• [Goal of the exercise]: Each entry should be quoted word for word, including every mark of punctuation.

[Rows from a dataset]
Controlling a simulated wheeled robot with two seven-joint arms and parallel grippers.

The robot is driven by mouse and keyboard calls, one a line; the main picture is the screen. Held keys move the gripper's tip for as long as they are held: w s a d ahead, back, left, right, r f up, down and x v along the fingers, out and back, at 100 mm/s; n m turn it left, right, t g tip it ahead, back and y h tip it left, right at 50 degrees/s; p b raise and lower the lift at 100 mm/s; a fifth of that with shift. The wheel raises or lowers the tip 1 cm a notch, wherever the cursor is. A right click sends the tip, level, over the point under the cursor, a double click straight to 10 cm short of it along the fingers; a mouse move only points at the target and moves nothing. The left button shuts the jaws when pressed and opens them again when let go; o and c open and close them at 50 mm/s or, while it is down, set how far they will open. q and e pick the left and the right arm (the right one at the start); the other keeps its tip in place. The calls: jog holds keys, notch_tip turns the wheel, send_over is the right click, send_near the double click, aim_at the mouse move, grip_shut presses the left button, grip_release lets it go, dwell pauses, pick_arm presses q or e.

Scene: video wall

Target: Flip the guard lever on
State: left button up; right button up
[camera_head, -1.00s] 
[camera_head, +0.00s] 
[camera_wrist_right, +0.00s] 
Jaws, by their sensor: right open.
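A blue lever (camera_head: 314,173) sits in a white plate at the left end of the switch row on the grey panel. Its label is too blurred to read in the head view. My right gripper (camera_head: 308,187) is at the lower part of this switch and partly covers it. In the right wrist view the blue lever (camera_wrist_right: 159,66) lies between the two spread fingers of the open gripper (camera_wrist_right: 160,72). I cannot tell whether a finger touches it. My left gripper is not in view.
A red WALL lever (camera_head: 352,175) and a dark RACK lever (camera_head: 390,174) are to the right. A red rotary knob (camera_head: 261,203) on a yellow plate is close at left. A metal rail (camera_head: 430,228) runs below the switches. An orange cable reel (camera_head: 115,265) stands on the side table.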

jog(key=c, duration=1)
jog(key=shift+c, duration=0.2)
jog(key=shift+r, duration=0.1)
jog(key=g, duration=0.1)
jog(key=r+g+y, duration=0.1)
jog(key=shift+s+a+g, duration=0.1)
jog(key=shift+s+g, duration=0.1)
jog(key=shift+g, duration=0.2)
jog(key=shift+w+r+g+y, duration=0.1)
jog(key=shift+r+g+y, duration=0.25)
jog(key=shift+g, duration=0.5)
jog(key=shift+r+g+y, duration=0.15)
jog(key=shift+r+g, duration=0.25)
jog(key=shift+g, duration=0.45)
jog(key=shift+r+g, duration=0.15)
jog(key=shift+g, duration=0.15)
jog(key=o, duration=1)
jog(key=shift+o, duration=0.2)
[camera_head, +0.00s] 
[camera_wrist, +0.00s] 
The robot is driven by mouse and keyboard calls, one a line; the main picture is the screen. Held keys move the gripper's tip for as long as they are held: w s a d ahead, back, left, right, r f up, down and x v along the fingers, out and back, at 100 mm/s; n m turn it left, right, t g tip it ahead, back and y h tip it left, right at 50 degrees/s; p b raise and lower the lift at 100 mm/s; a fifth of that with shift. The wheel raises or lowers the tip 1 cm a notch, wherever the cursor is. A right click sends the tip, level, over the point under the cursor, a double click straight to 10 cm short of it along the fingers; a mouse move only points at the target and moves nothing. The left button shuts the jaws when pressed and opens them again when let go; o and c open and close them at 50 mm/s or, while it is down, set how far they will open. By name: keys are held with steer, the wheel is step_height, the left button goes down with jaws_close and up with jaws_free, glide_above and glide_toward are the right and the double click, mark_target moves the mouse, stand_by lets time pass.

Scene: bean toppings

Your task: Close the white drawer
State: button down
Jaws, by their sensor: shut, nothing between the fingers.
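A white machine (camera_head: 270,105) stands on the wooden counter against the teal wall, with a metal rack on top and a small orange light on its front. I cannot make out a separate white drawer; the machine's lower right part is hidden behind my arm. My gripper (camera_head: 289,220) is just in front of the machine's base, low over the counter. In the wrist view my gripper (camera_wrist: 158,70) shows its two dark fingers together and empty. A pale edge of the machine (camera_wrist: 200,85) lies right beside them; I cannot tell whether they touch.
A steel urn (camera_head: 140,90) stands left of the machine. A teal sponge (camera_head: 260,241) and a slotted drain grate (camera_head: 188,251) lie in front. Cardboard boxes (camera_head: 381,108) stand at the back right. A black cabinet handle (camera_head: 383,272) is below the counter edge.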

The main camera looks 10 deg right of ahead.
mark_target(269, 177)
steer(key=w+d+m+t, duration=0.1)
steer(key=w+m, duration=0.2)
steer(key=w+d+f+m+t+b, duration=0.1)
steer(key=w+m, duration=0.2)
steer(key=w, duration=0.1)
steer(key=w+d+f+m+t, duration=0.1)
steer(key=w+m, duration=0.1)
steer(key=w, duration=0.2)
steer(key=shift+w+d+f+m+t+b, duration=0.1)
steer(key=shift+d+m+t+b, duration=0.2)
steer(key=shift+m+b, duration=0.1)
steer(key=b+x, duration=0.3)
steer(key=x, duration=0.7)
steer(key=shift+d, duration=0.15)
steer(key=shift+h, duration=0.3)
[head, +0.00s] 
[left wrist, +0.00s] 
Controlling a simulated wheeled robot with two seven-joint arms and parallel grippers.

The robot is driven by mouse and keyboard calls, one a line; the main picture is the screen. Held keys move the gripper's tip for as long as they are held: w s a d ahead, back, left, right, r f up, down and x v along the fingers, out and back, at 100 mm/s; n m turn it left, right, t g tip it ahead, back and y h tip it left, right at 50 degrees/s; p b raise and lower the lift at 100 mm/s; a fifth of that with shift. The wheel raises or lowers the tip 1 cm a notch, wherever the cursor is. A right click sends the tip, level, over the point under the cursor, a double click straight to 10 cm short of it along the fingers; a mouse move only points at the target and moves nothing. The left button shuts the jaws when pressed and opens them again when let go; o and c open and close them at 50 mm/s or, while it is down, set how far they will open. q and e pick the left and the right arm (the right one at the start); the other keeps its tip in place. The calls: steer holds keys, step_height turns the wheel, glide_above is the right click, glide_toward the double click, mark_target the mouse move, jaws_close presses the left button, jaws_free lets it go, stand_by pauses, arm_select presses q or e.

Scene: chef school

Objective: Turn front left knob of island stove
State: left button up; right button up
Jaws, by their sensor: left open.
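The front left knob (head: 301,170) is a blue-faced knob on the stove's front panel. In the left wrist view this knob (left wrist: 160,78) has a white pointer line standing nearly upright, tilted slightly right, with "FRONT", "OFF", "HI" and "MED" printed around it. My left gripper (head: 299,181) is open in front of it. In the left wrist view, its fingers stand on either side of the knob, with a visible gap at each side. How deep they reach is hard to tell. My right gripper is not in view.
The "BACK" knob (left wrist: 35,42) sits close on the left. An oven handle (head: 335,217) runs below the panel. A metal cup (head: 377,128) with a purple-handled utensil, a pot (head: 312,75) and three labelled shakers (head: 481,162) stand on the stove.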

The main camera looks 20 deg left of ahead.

• [Result for this exercise]:
Controlling a simulated wheeled robot with two seven-joint arms and parallel grippers.

The robot is driven by mouse and keyboard calls, one a line; the main picture is the screen. Held keys move the gripper's tip for as long as they are held: w s a d ahead, back, left, right, r f up, down and x v along the fingers, out and back, at 100 mm/s; n m turn it left, right, t g tip it ahead, back and y h tip it left, right at 50 degrees/s; p b raise and lower the lift at 100 mm/s; a fifth of that with shift. The wheel raises or lowers the tip 1 cm a notch, wherever the cursor is. A right click sends the tip, level, over the point under the cursor, a double click straight to 10 cm short of it along the fingers; a mouse move only points at the target and moves nothing. The left button shuts the jaws when pressed and opens them again when let go; o and c open and close them at 50 mm/s or, while it is down, set how far they will open. q and e pick the left and the right arm (the right one at the start); the other keeps its tip in place. The calls: jog holds keys, notch_tip turns the wheel, send_over is the right click, send_near the double click, aim_at the mouse move, grip_shut presses the left button, grip_release lets it go, dwell pauses, pick_arm presses q or e.

Scene: video wall

Target: Flip the guard lever on
State: left button up; right button up
[camera_head, -1.00s] 
[camera_head, +0.00s] 
[camera_wrist_right, +0.00s] 
Jaws, by their sensor: right open.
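A blue lever (camera_head: 314,173) sits in a white plate at the left end of the switch row on the grey panel. Its label is too blurred to read in the head view. My right gripper (camera_head: 308,187) is at the lower part of this switch and partly covers it. In the right wrist view the blue lever (camera_wrist_right: 159,66) lies between the two spread fingers of the open gripper (camera_wrist_right: 160,72). I cannot tell whether a finger touches it. My left gripper is not in view.
A red WALL lever (camera_head: 352,175) and a dark RACK lever (camera_head: 390,174) are to the right. A red rotary knob (camera_head: 261,203) on a yellow plate is close at left. A metal rail (camera_head: 430,228) runs below the switches. An orange cable reel (camera_head: 115,265) stands on the side table.

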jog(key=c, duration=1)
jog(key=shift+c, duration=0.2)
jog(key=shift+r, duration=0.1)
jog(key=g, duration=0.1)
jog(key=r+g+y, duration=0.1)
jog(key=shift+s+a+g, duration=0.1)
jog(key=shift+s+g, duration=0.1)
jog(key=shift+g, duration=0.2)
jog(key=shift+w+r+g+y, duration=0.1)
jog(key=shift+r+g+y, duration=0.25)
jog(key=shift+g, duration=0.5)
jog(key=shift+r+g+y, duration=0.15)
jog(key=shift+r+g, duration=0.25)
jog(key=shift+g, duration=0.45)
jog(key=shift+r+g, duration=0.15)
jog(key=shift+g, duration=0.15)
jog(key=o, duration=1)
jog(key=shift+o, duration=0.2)
[camera_head, +0.00s] 
[camera_wrist, +0.00s] 
The robot is driven by mouse and keyboard calls, one a line; the main picture is the screen. Held keys move the gripper's tip for as long as they are held: w s a d ahead, back, left, right, r f up, down and x v along the fingers, out and back, at 100 mm/s; n m turn it left, right, t g tip it ahead, back and y h tip it left, right at 50 degrees/s; p b raise and lower the lift at 100 mm/s; a fifth of that with shift. The wheel raises or lowers the tip 1 cm a notch, wherever the cursor is. A right click sends the tip, level, over the point under the cursor, a double click straight to 10 cm short of it along the fingers; a mouse move only points at the target and moves nothing. The left button shuts the jaws when pressed and opens them again when let go; o and c open and close them at 50 mm/s or, while it is down, set how far they will open. By name: keys are held with steer, the wheel is step_height, the left button goes down with jaws_close and up with jaws_free, glide_above and glide_toward are the right and the double click, mark_target moves the mouse, stand_by lets time pass.

Scene: bean toppings

Your task: Close the white drawer
State: button down
Jaws, by their sensor: shut, nothing between the fingers.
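A white machine (camera_head: 270,105) stands on the wooden counter against the teal wall, with a metal rack on top and a small orange light on its front. I cannot make out a separate white drawer; the machine's lower right part is hidden behind my arm. My gripper (camera_head: 289,220) is just in front of the machine's base, low over the counter. In the wrist view my gripper (camera_wrist: 158,70) shows its two dark fingers together and empty. A pale edge of the machine (camera_wrist: 200,85) lies right beside them; I cannot tell whether they touch.
A steel urn (camera_head: 140,90) stands left of the machine. A teal sponge (camera_head: 260,241) and a slotted drain grate (camera_head: 188,251) lie in front. Cardboard boxes (camera_head: 381,108) stand at the back right. A black cabinet handle (camera_head: 383,272) is below the counter edge.

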The main camera looks 10 deg right of ahead.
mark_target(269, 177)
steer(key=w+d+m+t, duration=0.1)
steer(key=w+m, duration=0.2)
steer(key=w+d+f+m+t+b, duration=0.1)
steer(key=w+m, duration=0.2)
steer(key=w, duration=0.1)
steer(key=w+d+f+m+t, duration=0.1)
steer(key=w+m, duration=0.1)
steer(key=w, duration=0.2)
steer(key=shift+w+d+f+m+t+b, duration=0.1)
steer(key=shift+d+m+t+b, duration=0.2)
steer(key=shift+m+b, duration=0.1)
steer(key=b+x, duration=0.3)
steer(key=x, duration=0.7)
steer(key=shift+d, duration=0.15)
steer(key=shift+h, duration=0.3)
[head, +0.00s] 
[left wrist, +0.00s] 
Controlling a simulated wheeled robot with two seven-joint arms and parallel grippers.

The robot is driven by mouse and keyboard calls, one a line; the main picture is the screen. Held keys move the gripper's tip for as long as they are held: w s a d ahead, back, left, right, r f up, down and x v along the fingers, out and back, at 100 mm/s; n m turn it left, right, t g tip it ahead, back and y h tip it left, right at 50 degrees/s; p b raise and lower the lift at 100 mm/s; a fifth of that with shift. The wheel raises or lowers the tip 1 cm a notch, wherever the cursor is. A right click sends the tip, level, over the point under the cursor, a double click straight to 10 cm short of it along the fingers; a mouse move only points at the target and moves nothing. The left button shuts the jaws when pressed and opens them again when let go; o and c open and close them at 50 mm/s or, while it is down, set how far they will open. q and e pick the left and the right arm (the right one at the start); the other keeps its tip in place. The calls: steer holds keys, step_height turns the wheel, glide_above is the right click, glide_toward the double click, mark_target the mouse move, jaws_close presses the left button, jaws_free lets it go, stand_by pauses, arm_select presses q or e.

Scene: chef school

Objective: Turn front left knob of island stove
State: left button up; right button up
Jaws, by their sensor: left open.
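The front left knob (head: 301,170) is a blue-faced knob on the stove's front panel. In the left wrist view this knob (left wrist: 160,78) has a white pointer line standing nearly upright, tilted slightly right, with "FRONT", "OFF", "HI" and "MED" printed around it. My left gripper (head: 299,181) is open in front of it. In the left wrist view, its fingers stand on either side of the knob, with a visible gap at each side. How deep they reach is hard to tell. My right gripper is not in view.
The "BACK" knob (left wrist: 35,42) sits close on the left. An oven handle (head: 335,217) runs below the panel. A metal cup (head: 377,128) with a purple-handled utensil, a pot (head: 312,75) and three labelled shakers (head: 481,162) stand on the stove.

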The main camera looks 20 deg left of ahead.

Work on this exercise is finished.